(The request): Copy verbatim the block of lines in the entries below whose first line contains "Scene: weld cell" and whose last line contains "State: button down". Leave out all other lines.

+-------+

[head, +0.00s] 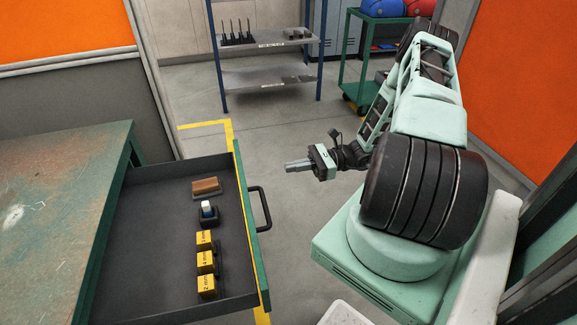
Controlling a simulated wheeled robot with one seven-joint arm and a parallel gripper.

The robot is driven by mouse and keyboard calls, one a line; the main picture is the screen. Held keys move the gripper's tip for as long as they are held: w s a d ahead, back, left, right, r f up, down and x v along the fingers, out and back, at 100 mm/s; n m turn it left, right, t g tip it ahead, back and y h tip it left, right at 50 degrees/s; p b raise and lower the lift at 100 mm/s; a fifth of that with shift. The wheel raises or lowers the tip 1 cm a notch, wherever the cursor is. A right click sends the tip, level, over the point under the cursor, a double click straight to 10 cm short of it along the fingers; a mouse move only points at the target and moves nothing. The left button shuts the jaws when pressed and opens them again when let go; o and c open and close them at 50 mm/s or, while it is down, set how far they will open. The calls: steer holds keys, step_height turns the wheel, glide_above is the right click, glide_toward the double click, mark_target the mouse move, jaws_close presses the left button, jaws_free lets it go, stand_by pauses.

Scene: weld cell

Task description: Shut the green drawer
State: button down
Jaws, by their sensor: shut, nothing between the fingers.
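The green drawer (243,213) is pulled out from under the green workbench at the left of the head view. Its green front faces right and carries a dark bar handle (262,207). Inside lie a wooden-backed brush (206,187), a dark holder with a white-topped item (208,213), and several yellow-labelled blocks in a row. My gripper (288,167) is shut and empty. In the picture it is up and to the right of the handle, apart from it, with its fingers pointing left.
The workbench (52,206) has a worn top. A grey shelf rack (266,76) stands at the back, beside a green cart (352,57) with blue and red items. Orange panels flank the cell. The floor between drawer and rack is clear.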

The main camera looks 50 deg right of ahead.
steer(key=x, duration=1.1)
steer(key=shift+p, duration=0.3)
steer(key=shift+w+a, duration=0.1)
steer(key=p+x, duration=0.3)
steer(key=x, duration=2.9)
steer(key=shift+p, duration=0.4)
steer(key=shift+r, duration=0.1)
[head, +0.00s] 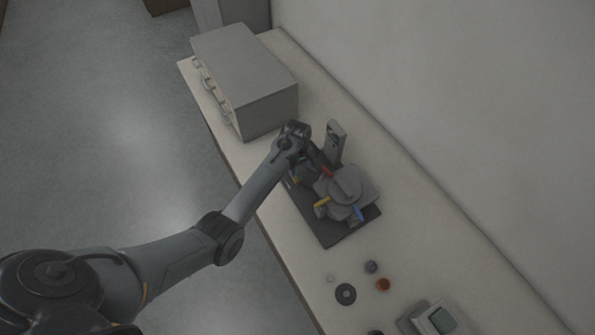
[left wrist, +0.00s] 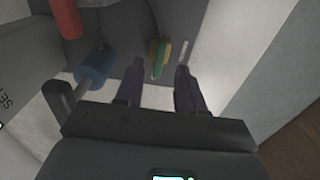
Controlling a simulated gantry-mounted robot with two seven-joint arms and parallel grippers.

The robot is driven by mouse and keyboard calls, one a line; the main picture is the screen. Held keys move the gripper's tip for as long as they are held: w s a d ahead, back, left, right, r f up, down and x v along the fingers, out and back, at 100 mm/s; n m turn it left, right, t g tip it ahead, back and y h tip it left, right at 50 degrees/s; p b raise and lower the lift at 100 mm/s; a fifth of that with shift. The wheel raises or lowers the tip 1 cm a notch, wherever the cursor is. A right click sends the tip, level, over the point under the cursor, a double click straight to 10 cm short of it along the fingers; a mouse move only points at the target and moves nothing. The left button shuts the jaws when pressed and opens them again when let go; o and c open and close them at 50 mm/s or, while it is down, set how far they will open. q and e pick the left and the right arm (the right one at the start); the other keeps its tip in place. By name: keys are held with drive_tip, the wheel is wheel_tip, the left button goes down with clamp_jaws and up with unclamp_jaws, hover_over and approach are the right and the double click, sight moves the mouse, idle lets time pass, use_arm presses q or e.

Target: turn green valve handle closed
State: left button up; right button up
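The green valve handle (left wrist: 160,60) shows in the left wrist view as a thin green bar beside a yellow part, on the dark face of the press. My left gripper (left wrist: 159,72) is open, with one finger on each side of the green handle's near end. I cannot tell whether either finger touches it. In the head view my left gripper (head: 309,160) is at the back left side of the mounting press (head: 345,186), and the green handle is hidden there. My right gripper is not in view.
A grey drawer cabinet (head: 245,80) stands behind on the bench (head: 290,262). Small round parts (head: 345,294) and a device with a screen (head: 441,319) lie nearer the front.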

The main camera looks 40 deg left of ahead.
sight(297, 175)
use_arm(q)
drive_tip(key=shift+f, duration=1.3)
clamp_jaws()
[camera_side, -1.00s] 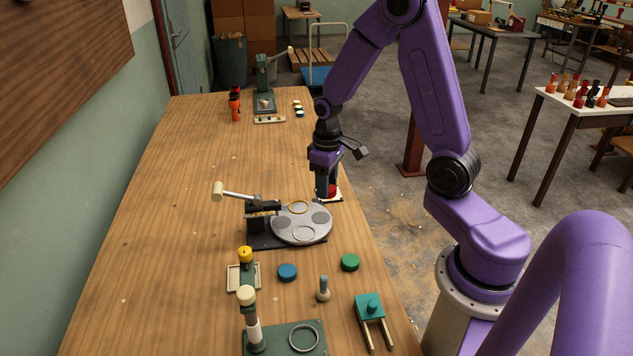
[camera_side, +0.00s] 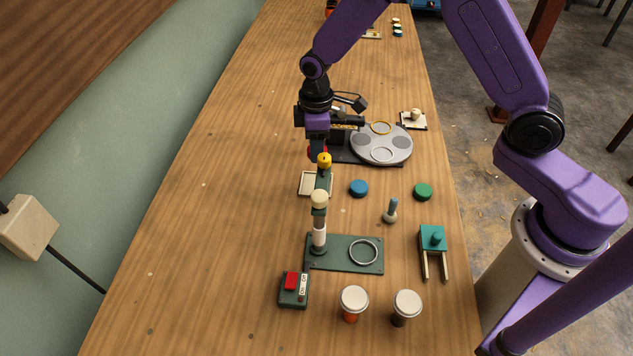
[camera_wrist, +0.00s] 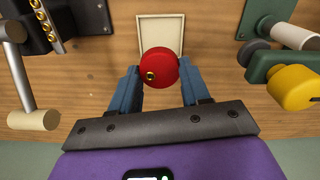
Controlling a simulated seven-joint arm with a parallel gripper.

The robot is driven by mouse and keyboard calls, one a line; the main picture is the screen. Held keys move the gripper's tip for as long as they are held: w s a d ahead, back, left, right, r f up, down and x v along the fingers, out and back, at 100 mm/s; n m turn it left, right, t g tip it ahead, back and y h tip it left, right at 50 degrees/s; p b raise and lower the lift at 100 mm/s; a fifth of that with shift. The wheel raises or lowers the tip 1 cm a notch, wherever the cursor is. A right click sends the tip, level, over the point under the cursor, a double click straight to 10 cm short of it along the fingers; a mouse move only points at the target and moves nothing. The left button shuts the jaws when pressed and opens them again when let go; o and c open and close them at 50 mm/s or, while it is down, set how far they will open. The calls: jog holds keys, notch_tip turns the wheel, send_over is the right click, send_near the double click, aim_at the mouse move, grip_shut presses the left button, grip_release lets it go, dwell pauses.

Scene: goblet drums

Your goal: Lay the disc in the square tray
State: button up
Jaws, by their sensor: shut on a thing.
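The red disc (camera_wrist: 158,66), with a small brass spot on it, is between the blue fingers of my gripper (camera_wrist: 160,85) in the wrist view. My gripper (camera_side: 317,149) is shut on it. In the side view only a red edge of the disc (camera_side: 310,153) shows. The square tray (camera_wrist: 179,19) is pale, shallow and empty where it shows. In the wrist view the disc overlaps its near part. In the side view the tray (camera_side: 305,186) lies on the bench just in front of my gripper, partly hidden by a green post with a yellow knob. The disc looks held above the bench.
The green post with the yellow knob (camera_side: 324,160) stands close to the tray's right side. A grey round plate (camera_side: 367,143) with a lever device is behind. Blue (camera_side: 359,188) and green (camera_side: 423,191) discs lie to the right. A cream-topped post (camera_side: 319,215) stands in front.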

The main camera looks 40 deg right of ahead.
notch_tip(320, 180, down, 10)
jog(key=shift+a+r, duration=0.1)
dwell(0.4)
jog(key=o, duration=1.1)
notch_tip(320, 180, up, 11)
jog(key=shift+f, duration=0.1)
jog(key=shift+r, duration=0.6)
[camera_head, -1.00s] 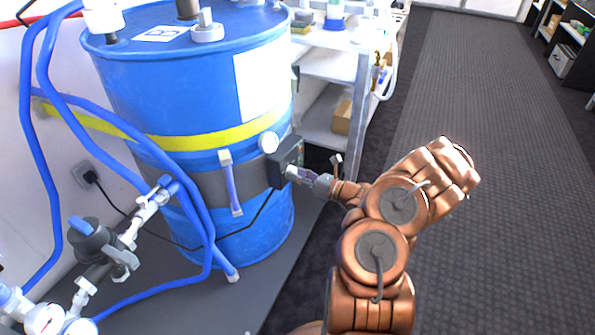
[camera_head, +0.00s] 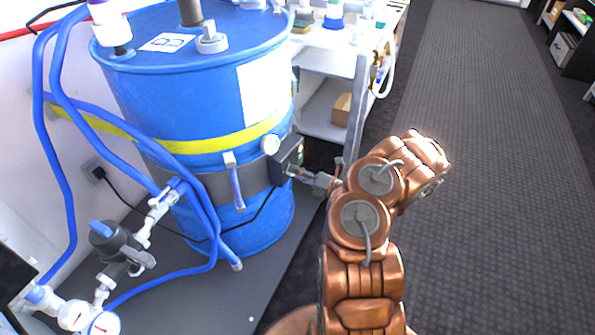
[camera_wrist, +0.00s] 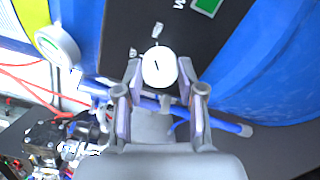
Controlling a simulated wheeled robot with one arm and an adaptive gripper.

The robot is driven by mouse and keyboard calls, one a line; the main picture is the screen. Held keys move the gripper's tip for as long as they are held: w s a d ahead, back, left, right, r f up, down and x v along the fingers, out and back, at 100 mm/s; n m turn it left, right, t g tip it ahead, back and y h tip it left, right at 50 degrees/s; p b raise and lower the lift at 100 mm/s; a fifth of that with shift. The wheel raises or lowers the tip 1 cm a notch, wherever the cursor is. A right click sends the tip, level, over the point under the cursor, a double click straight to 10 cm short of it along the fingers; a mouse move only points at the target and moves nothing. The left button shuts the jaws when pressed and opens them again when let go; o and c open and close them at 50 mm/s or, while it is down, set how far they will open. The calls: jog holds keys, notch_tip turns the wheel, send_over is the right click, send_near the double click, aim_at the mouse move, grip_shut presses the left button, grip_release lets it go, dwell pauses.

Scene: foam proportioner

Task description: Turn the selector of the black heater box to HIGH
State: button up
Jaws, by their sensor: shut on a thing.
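The black heater box (camera_head: 285,157) sits on the dark band around the blue drum. In the wrist view its dark face (camera_wrist: 165,28) fills the top middle, with a green patch at the upper right and white markings. The selector is a round white knob (camera_wrist: 159,67) with a short dark line on its face. My gripper (camera_wrist: 160,82) has one finger on each side of the knob and is shut on it. In the head view my gripper (camera_head: 292,172) meets the right side of the box, and the knob is hidden there.
The blue drum (camera_head: 190,95) stands behind the box, with a white round dial (camera_head: 270,145) beside it. Blue hoses (camera_head: 205,205) and a valve assembly (camera_head: 115,245) are at left. A white shelf unit (camera_head: 330,62) stands behind my arm. The carpet at right (camera_head: 500,170) is clear.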

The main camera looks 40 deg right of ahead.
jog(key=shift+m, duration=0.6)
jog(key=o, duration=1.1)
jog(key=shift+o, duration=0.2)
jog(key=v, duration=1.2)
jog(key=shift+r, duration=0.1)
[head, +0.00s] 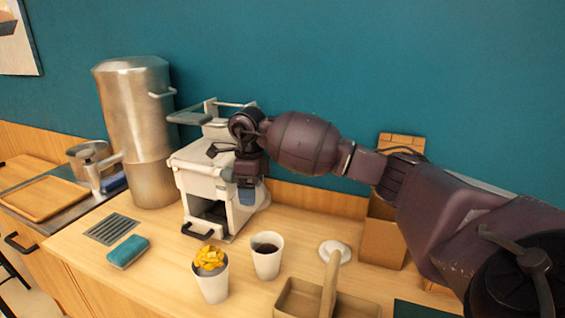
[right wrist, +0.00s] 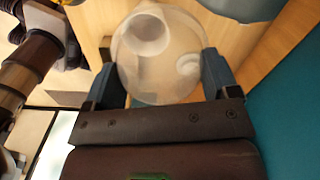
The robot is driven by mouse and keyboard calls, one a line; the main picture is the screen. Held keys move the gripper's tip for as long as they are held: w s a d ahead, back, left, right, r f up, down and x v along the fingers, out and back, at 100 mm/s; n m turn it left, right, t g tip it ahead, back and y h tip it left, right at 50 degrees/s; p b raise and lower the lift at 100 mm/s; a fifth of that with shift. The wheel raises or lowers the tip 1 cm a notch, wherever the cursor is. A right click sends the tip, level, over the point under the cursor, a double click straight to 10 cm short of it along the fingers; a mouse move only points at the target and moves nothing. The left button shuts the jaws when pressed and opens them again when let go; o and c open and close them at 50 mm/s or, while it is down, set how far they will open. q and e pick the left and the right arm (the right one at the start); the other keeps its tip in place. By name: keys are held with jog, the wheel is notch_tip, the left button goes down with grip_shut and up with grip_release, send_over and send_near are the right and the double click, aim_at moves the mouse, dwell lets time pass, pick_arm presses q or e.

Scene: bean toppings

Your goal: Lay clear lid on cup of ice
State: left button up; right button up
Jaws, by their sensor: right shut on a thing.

+-------+

(Finished exercise):
Scene: weld cell

Task description: Shut the green drawer
State: button down

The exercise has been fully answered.